- TASK INSTRUCTIONS
Return all lines where the word "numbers" can be found.

- PROVIDED MATERIAL
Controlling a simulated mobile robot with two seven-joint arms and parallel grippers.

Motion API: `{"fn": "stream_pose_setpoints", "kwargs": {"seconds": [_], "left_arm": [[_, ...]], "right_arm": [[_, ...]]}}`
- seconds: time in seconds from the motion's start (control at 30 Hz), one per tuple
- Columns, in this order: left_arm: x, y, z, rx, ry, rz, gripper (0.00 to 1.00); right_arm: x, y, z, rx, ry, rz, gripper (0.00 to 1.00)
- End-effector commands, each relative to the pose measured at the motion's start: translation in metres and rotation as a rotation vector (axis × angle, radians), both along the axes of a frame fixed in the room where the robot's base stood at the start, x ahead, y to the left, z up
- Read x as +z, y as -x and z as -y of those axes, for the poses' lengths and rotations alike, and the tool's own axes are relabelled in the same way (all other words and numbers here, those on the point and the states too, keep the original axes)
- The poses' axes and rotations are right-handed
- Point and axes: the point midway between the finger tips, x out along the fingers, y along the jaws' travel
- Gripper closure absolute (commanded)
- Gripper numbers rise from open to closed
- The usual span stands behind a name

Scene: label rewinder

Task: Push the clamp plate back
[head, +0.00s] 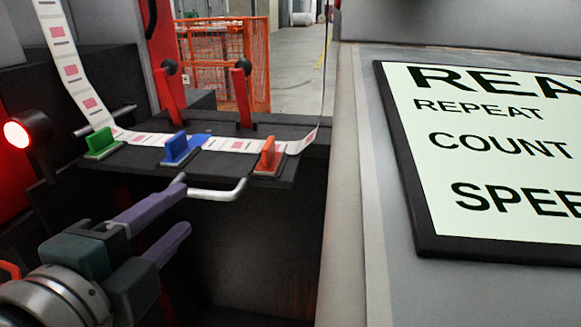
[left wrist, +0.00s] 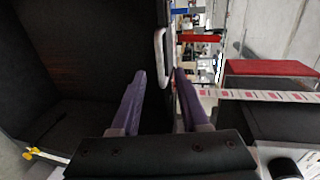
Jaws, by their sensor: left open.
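The dark plate (head: 222,173) at the front of the machine's work surface, which I take for the clamp plate, has a pale bar handle (head: 217,193) along its front edge. The handle also shows in the left wrist view (left wrist: 160,46), just beyond my fingertips. My left gripper (head: 184,204) is open and empty, its purple fingers apart. In the head view its upper fingertip overlaps the handle's left end; I cannot tell whether they touch. In the left wrist view the gripper (left wrist: 159,72) points toward the handle. My right gripper is not in view.
A printed label strip (head: 143,138) crosses the surface. Green (head: 101,142), blue (head: 178,148) and orange (head: 268,156) handled blocks stand along it. Two red levers (head: 242,97) rise behind. A lit red lamp (head: 18,134) is at left; a display panel (head: 480,160) fills the right.

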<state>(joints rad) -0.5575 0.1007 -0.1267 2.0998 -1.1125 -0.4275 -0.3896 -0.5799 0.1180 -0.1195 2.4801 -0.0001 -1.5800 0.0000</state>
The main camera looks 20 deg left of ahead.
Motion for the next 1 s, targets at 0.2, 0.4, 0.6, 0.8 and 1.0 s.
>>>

- RESPONSE TO THIS EXERCISE
- Read x as +z, y as -x and z as -y of those axes, for the poses' lengths and rotations alike, and the tool's own axes are relabelled in the same way (all other words and numbers here, those on the point and the states too, keep the original axes)
- Gripper numbers rise from open to closed

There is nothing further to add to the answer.